Courts are to be given greater powers to dismiss strategic lawsuits against public participation (SLAPPs), which are brought to stifle free speech by intimidating campaigners and journalists.
The Ministry of Justice (MoJ) said last week it will introduce a three-part test to identify SLAPPS―is the case against activity in the public interest, is there evidence of abuse of process, such as a barrage of aggressive letters on a trivial matter; and does the case have sufficient merit?
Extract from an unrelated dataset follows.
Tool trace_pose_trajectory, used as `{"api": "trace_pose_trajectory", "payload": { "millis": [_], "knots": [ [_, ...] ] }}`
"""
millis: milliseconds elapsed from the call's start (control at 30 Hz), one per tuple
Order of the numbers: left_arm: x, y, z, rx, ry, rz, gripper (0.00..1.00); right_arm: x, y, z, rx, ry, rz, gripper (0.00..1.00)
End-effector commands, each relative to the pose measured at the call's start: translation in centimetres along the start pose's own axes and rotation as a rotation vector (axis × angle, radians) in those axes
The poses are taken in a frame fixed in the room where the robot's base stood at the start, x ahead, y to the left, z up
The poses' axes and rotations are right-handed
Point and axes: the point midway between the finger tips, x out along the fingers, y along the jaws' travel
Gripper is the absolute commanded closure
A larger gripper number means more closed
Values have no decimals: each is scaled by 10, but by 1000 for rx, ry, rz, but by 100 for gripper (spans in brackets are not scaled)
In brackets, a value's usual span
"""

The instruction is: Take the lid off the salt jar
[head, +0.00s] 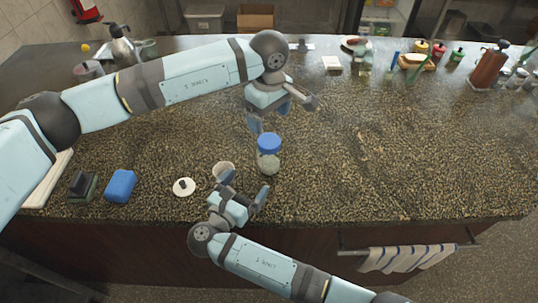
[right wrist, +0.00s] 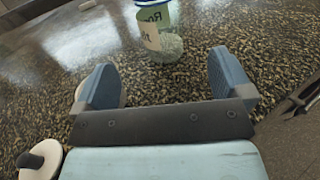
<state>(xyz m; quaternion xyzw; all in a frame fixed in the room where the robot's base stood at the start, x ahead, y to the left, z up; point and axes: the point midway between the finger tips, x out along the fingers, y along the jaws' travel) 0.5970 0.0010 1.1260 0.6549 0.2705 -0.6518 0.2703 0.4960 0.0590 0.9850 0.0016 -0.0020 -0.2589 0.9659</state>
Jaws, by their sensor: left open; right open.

Cases can be stricken out immediately or progressed but with a cap placed on costs to protect individuals from pricey legal battles.
The MoJ has also published the results of its call for evidence on SLAPPs, which found media organisations have been deterred from publishing information on specific individuals or subjects, including exposing serious wrongdoing or corruption, because of the possible legal costs.
Mark Fenhalls QC, Chair of the Bar Council, said the measures on SLAPPS were ‘timely and welcome to curb the abuse of court proceedings by those with the power and wealth to use the justice system to intimidate others’.
Simkins partner Gideon Benaim said: ‘No one disputes that cases which are genuinely abusive ought to be dispensed with at the earliest stage possible.
‘However, it is important that a case does not become a 'SLAPP' simply because a journalist or publisher asserts that there is a public interest angle, even though a claimant has a legitimate reason to seek to enforce their legal right. As anyone who has been involved in defamation and privacy law knows, public interest justifications from the media for proposed stories are raised in almost every situation, sometimes tenuously.
‘The key for the government in making any legislative change will be to carefully balance the various competing rights. Unfortunately, I suspect that this is easier said than done.’